Given request
Repeat the lines exactly from the line that contains "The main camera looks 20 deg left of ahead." through the line that contains "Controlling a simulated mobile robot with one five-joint"; leave images out and add nothing.
======== Records for this task
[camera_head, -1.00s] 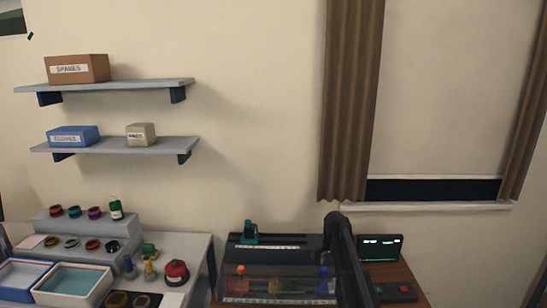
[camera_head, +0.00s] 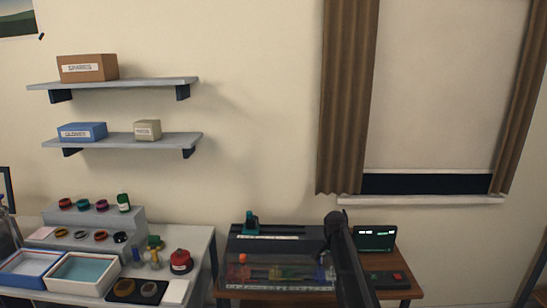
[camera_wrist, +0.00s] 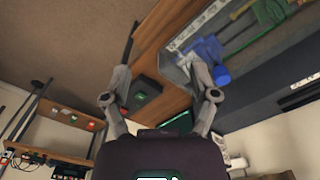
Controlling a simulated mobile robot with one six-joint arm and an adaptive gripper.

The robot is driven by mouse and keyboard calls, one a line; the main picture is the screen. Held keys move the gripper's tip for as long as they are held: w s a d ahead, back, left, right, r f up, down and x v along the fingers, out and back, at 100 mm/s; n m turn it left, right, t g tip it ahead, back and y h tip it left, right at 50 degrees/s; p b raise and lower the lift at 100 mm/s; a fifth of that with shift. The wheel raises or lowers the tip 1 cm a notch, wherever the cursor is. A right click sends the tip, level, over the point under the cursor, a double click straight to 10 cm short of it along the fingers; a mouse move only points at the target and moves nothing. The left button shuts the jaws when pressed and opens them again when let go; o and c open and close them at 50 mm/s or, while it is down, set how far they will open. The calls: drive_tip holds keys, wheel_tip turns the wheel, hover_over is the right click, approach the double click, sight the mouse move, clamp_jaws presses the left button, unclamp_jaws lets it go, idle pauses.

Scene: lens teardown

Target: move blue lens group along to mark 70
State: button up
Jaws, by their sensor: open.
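The blue lens group (camera_head: 325,258) is at the right end of the optical bench (camera_head: 262,247), just left of my dark arm, which covers part of that area. It also shows in the wrist view, a blue part (camera_wrist: 208,48) beside a pale scale strip (camera_wrist: 195,30). Its exact mark cannot be read.
An orange-red piece (camera_head: 242,258) and a yellowish one sit further left on the bench. A teal clamp-like part (camera_head: 251,224) stands behind. A small screen (camera_head: 375,238) and a dark box with a red button (camera_head: 397,276) are on the right. A crowded side table (camera_head: 205,245) stands left.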

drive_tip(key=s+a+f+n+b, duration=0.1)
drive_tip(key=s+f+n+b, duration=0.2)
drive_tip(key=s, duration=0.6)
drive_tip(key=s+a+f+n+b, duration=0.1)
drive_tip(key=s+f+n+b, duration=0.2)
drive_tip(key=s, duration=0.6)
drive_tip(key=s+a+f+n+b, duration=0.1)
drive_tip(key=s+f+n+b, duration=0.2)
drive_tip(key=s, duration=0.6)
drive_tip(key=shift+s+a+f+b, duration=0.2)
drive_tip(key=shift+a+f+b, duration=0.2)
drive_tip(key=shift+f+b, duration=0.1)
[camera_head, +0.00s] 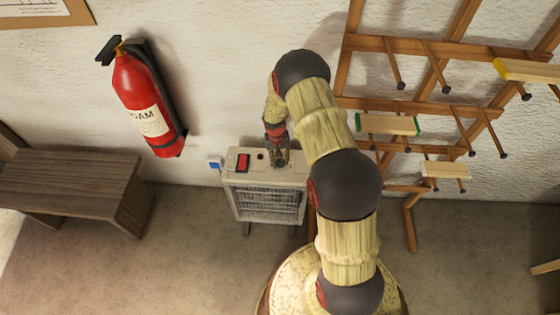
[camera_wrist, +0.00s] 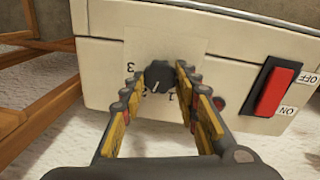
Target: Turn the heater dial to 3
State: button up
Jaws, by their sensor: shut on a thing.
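The heater (camera_head: 265,205) is a pale box with a front grille, standing against the wall. Its top panel bears a small black dial (camera_wrist: 158,76), with printed numbers 3, 2 and 1 around it in the wrist view. The dial's white pointer mark faces the lower edge of the picture, slightly left, near the 2. My gripper (camera_wrist: 159,78) has its yellow-padded fingers on either side of the dial, shut on it. In the head view my gripper (camera_head: 279,160) reaches down onto the heater's top, and the dial is hidden there.
A red rocker switch (camera_wrist: 276,89) marked OFF and ON and a small red lamp (camera_wrist: 218,103) sit beside the dial. A fire extinguisher (camera_head: 145,105) hangs on the wall. A wooden bench (camera_head: 70,185) is at left, a wooden rack (camera_head: 425,110) at right.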

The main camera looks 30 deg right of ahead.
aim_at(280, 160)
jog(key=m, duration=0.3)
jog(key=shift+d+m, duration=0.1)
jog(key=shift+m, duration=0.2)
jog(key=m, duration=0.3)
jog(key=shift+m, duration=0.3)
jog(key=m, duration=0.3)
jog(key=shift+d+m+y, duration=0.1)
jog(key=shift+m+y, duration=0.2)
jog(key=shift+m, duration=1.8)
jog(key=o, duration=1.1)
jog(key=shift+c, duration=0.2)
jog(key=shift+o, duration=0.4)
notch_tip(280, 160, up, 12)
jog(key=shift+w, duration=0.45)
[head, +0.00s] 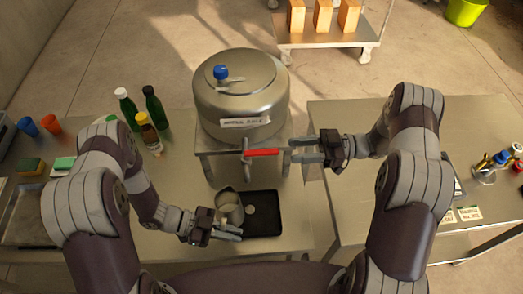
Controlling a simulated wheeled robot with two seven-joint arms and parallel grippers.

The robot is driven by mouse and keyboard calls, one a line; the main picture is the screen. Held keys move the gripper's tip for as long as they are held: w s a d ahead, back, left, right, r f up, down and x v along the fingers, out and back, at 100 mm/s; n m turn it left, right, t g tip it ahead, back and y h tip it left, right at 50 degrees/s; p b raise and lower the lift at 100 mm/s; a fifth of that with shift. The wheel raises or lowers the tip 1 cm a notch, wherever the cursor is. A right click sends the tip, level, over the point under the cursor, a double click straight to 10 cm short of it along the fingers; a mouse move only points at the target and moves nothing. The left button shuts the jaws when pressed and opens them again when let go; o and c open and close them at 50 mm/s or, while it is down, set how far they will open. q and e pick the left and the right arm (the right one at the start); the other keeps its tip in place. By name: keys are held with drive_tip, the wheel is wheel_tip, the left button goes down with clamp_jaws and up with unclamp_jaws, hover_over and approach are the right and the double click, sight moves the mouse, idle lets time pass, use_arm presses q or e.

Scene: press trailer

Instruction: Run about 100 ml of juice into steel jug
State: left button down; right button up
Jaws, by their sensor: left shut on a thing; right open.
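The steel jug (227,199) is by the left side of a black tray (268,225), below the tap. My left gripper (230,233) is shut at the jug's near side; its fingers partly hide the hold. A large steel tank (240,95) with a label stands on a metal stand. Its tap has a red lever (263,153) pointing right, above the tray. My right gripper (302,151) is open and empty, just right of the lever's end and apart from it. I cannot see any juice flowing or the level in the jug.
A small pale disc (250,210) lies on the tray. Blue and orange cups (50,124) and sponges are further left. A right-hand table (350,200) holds cards and small jars (486,167).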

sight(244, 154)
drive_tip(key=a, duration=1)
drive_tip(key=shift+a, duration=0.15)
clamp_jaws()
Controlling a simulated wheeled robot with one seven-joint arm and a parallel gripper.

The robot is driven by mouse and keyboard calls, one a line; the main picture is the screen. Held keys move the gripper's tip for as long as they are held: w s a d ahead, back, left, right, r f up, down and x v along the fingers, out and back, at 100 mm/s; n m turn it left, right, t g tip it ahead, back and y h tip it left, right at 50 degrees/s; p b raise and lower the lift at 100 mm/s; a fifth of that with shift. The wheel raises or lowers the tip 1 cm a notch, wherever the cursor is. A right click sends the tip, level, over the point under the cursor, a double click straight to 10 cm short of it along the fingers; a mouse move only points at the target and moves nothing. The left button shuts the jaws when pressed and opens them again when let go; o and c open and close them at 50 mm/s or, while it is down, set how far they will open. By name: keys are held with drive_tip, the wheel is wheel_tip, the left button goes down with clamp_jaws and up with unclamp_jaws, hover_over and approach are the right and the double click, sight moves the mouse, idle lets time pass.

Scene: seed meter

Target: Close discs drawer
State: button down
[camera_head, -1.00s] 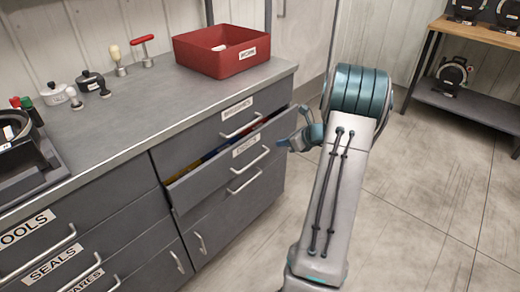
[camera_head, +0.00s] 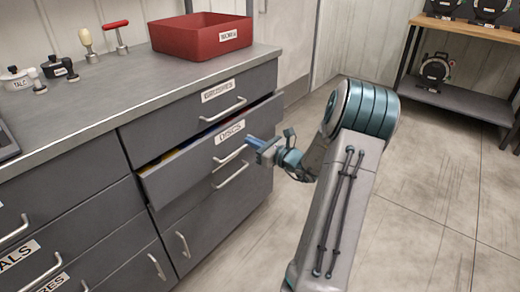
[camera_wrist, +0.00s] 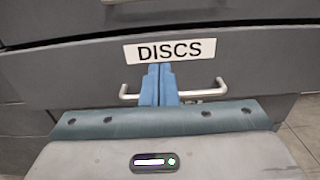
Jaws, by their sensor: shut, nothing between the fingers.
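The discs drawer (camera_head: 180,176) is a grey drawer with a white DISCS label, pulled partly out of the cabinet. Coloured contents show along its open top. In the wrist view its front (camera_wrist: 70,75) fills the middle, with a silver bar handle (camera_wrist: 205,92) below the label. My gripper (camera_head: 252,141) is at the drawer's front, near the handle. In the wrist view its blue fingers (camera_wrist: 159,84) are shut together with nothing between them, in front of the handle's middle and just under the label. Whether the fingertips touch the front cannot be told.
The drawer above (camera_head: 215,98) is shut. A red bin (camera_head: 168,40) stands on the grey worktop (camera_head: 100,95), with small tools and pots to its left. A shelf unit (camera_head: 455,100) stands at the back right. The floor on the right is clear.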

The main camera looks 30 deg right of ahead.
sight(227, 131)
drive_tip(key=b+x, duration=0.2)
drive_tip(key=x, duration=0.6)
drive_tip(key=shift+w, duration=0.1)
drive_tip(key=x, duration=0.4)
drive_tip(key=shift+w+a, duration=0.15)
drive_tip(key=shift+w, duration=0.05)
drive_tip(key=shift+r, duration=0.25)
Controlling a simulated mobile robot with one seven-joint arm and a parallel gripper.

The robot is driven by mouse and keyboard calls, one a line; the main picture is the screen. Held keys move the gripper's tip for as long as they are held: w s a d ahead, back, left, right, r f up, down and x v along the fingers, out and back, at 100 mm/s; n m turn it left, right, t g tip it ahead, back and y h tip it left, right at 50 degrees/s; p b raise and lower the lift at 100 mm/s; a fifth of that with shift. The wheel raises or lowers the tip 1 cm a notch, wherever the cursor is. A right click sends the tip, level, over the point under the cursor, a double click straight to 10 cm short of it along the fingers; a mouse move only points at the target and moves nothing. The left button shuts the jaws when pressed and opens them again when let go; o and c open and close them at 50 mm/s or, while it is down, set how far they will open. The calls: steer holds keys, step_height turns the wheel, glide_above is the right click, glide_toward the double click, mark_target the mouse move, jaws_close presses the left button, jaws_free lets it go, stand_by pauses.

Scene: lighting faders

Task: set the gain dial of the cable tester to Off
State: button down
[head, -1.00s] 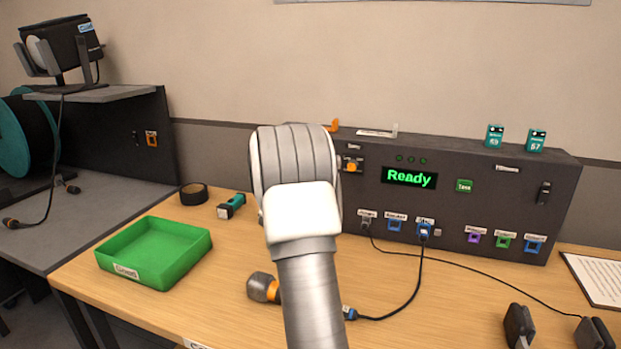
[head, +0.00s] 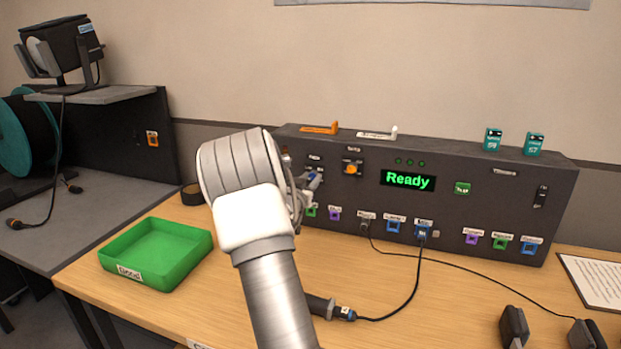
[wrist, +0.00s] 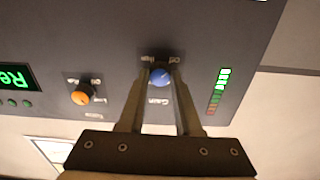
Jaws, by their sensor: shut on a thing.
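The cable tester is the dark panel box (head: 460,205) at the back of the bench, with a green "Ready" display. Its gain dial is a small blue knob (wrist: 160,76) under my fingers in the wrist view, where its labels appear upside down. "Gain" is printed on one side of the knob and "Off" with another word on the other. My gripper (wrist: 160,70) is shut on the blue knob, one finger on each side. In the head view my gripper (head: 313,182) is at the panel's left part, mostly hidden by my arm. The knob's pointer direction cannot be made out.
An orange knob (wrist: 82,95) sits beside the gain dial, and a green and red light bar (wrist: 220,92) lies on its other side. A green tray (head: 155,255) stands at the left. A cable (head: 418,285) runs from a blue socket across the bench.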

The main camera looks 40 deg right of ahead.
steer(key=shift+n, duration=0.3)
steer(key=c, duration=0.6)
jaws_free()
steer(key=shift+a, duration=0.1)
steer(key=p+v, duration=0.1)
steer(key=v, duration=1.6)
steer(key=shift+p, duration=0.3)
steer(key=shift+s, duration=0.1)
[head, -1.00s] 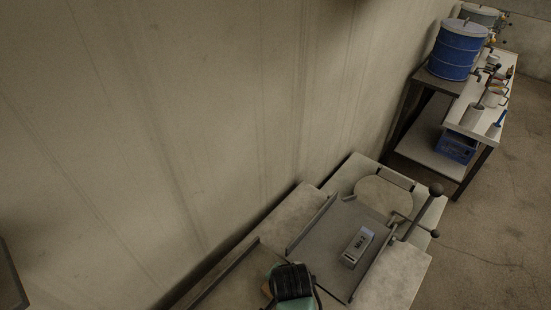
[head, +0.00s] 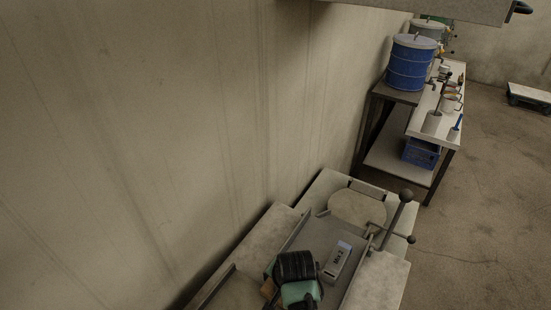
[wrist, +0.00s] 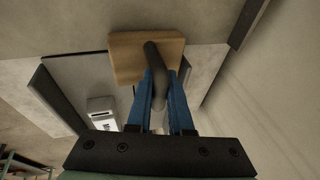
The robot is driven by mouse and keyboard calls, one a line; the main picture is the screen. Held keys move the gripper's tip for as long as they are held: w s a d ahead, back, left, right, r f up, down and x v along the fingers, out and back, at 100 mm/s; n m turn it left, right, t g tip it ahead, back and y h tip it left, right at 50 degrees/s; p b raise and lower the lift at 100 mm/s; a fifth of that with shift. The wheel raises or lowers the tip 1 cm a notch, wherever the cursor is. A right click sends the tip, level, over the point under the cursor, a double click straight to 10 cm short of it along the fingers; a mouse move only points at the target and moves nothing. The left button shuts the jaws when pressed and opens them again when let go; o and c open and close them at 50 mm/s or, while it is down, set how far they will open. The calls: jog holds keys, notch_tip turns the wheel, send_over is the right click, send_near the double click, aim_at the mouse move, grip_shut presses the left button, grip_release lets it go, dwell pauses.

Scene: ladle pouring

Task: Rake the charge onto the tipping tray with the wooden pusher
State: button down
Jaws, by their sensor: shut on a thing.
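The charge, a silver-grey ingot block (head: 337,262) with dark markings, lies on a grey plate (head: 322,238) between raised side rails. It also shows in the wrist view (wrist: 101,108), left of my fingers. My gripper (wrist: 160,88) has blue fingers shut on the dark handle of the wooden pusher (wrist: 126,60). The pusher's wooden block is in front of the fingertips; a small brown part shows in the head view (head: 268,287). In the head view my gripper is left of the charge, apart from it. The tipping tray seems to be the round pale plate (head: 357,208) beyond.
A lever with a dark ball knob (head: 407,195) stands right of the round plate. The wall runs close along the left. A bench (head: 427,120) with a blue drum (head: 412,64) and several tools stands farther back. Open floor lies right.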

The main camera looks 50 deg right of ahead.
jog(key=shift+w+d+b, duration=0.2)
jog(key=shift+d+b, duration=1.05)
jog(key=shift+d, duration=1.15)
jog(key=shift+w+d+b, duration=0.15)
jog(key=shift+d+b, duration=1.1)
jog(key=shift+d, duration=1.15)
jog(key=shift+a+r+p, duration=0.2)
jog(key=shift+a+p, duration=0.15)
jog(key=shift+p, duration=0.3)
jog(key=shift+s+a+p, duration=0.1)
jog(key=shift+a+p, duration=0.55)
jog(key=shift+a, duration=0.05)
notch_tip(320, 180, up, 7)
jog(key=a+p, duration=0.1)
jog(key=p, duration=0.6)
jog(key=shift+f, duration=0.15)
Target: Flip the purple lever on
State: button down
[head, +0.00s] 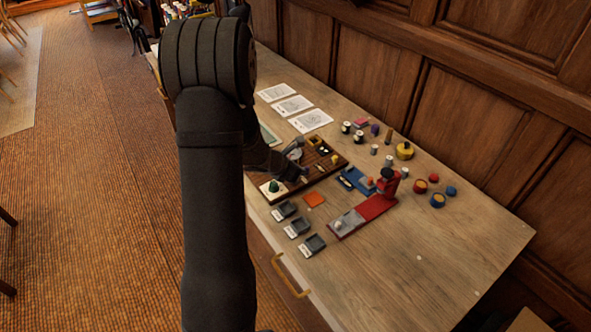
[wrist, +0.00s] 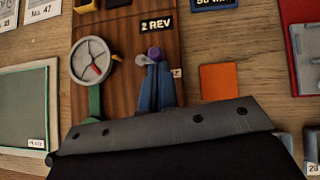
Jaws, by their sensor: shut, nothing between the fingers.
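The purple lever (wrist: 154,53) shows its rounded purple knob at the tips of my gripper (wrist: 156,68) in the wrist view, on a brown wooden board (wrist: 120,35). My gripper's blue-grey fingers are together with nothing held between them. The fingertips overlap the knob's lower edge; I cannot tell whether they touch it. The lever's base and shaft are mostly hidden behind the fingers, so its tilt is unclear. In the head view my arm covers part of the board, and the lever is too small to make out clearly.
An orange square (wrist: 219,81) lies to the right. Grey trays (head: 298,227), a red-grey device (head: 366,212) and small pots crowd the table; its front right is clear.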

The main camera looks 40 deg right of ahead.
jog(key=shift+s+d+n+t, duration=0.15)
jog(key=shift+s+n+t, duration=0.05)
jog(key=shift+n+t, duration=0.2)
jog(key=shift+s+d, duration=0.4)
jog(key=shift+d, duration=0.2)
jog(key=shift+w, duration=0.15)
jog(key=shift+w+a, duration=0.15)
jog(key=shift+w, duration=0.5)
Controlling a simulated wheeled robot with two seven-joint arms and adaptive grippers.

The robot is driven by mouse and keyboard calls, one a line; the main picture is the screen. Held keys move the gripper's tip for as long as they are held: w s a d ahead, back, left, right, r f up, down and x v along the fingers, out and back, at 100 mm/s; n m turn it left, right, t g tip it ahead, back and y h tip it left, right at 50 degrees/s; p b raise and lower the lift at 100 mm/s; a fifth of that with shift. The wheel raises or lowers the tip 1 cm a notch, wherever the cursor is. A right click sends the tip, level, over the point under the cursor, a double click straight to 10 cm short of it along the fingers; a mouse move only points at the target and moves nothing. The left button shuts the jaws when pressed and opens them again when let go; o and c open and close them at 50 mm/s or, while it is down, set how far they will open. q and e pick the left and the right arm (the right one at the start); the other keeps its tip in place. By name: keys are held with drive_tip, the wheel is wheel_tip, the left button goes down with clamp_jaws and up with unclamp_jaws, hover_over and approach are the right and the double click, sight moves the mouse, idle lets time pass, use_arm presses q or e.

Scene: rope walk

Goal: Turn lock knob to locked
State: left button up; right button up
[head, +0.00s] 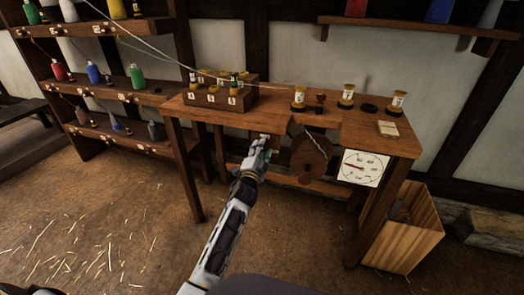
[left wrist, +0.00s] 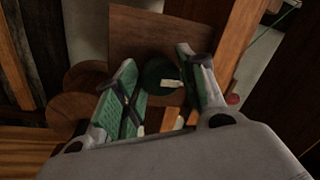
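A dark green round knob (left wrist: 158,74) with a white mark shows in the left wrist view, in front of a brown wooden board; I take it to be the lock knob. My left gripper (left wrist: 157,58) is open, with its green-padded fingers on either side of the knob. I cannot tell whether the pads touch it. In the head view my left gripper (head: 263,153) is at the front of the workbench (head: 350,135), below the tabletop, and hides most of the knob. My right gripper is not in view.
A wooden wheel (head: 311,158) and a white dial (head: 362,168) with a red needle are right of my gripper. A rack (head: 205,98) of small labelled spools stands on the bench. A wooden crate (head: 410,240) stands at the right. The floor in front is open, with straw.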

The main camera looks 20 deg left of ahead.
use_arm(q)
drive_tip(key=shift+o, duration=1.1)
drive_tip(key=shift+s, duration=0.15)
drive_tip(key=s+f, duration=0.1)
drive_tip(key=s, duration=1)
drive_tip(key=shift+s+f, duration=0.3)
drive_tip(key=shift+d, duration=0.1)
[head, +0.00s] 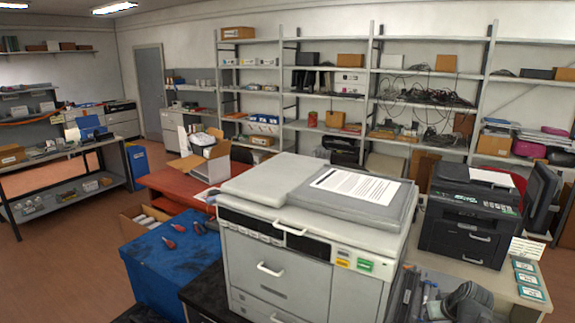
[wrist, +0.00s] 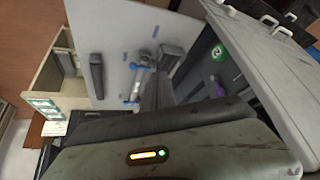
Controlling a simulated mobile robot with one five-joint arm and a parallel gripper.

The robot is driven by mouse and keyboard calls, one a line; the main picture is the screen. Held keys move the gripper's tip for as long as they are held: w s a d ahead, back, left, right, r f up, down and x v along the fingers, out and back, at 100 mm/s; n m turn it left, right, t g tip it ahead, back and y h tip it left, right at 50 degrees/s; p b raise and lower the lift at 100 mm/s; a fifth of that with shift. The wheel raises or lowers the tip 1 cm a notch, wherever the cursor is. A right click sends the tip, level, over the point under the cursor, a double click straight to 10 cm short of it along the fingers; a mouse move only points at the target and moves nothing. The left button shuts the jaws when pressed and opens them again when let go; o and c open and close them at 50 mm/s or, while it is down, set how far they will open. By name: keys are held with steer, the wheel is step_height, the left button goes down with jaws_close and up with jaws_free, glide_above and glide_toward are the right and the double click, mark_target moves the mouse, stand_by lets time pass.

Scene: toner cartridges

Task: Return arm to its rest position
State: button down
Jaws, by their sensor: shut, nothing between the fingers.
================
Solution to the problem
The main camera looks 20 deg left of ahead.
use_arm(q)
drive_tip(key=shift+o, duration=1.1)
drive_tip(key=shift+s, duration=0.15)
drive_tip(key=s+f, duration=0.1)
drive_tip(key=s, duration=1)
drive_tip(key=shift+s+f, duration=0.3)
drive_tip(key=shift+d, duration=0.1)
[head, +0.00s] 
[wrist, +0.00s] 
Controlling a simulated mobile robot with one five-joint arm and a parallel gripper.

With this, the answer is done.